■ Stated task:
Your task is to copy every line of the entries that contains "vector".

(Robot action calls)
● ● ● ●

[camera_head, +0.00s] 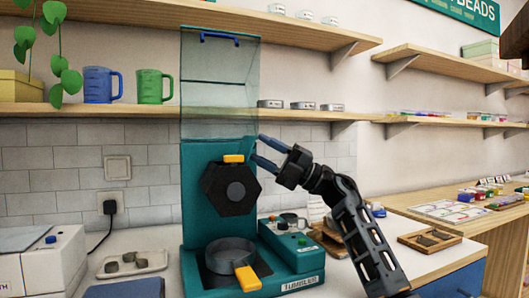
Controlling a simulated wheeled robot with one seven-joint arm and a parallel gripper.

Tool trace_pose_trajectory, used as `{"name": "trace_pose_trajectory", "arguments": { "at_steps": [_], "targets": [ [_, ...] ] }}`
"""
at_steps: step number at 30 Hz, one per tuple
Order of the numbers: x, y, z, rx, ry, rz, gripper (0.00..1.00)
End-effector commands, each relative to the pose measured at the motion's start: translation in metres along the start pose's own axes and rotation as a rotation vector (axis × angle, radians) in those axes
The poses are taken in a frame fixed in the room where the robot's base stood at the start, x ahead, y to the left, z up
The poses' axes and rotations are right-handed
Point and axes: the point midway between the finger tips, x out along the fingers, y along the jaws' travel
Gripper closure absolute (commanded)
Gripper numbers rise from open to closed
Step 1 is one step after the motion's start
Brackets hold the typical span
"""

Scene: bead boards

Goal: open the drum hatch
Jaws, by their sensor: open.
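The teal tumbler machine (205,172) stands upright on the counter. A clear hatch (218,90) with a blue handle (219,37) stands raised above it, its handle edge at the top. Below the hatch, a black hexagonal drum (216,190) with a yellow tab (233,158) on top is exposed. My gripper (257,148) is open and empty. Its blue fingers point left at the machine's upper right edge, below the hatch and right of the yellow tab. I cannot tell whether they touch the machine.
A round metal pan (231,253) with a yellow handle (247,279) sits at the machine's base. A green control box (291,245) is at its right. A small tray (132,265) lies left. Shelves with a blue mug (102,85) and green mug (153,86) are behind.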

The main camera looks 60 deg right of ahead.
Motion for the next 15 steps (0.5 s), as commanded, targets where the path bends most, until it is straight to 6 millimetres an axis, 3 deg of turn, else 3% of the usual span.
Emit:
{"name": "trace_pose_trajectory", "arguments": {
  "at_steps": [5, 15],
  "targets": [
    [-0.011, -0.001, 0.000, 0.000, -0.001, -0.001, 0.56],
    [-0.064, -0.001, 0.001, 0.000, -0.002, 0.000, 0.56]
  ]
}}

● ● ● ●

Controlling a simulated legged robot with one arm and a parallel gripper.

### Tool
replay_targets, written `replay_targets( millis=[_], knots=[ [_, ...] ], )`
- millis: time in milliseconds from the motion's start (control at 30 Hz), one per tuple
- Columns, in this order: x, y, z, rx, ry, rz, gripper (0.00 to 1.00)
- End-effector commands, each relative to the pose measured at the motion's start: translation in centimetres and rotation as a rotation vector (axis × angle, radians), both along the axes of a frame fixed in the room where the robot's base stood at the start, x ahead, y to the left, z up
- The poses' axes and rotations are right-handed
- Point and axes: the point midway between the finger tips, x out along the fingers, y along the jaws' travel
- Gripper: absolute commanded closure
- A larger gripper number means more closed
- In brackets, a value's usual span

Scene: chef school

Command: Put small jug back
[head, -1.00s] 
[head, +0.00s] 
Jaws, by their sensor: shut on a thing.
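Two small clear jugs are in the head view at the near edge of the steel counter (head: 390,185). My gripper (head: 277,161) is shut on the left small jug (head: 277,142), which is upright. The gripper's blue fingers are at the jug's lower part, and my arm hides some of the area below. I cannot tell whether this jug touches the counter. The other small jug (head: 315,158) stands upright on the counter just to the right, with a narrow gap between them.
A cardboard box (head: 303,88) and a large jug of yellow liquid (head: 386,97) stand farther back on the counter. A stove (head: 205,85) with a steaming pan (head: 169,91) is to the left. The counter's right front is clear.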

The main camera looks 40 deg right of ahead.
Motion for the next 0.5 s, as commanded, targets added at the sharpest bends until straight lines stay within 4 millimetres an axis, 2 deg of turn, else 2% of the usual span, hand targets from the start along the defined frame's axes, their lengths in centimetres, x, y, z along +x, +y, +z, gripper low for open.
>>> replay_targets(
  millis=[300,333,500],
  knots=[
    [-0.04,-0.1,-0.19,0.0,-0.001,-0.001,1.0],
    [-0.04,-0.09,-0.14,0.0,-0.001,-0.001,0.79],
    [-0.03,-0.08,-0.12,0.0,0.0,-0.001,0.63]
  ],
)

● ● ● ●

■ Expected output:
End-effector commands, each relative to the pose measured at the motion's start: translation in metres along the start pose's own axes and rotation as a rotation vector (axis × angle, radians) in those axes
- End-effector commands, each relative to the pose measured at the motion's start: translation in centimetres and rotation as a rotation vector (axis × angle, radians), both along the axes of a frame fixed in the room where the robot's base stood at the start, x ahead, y to the left, z up

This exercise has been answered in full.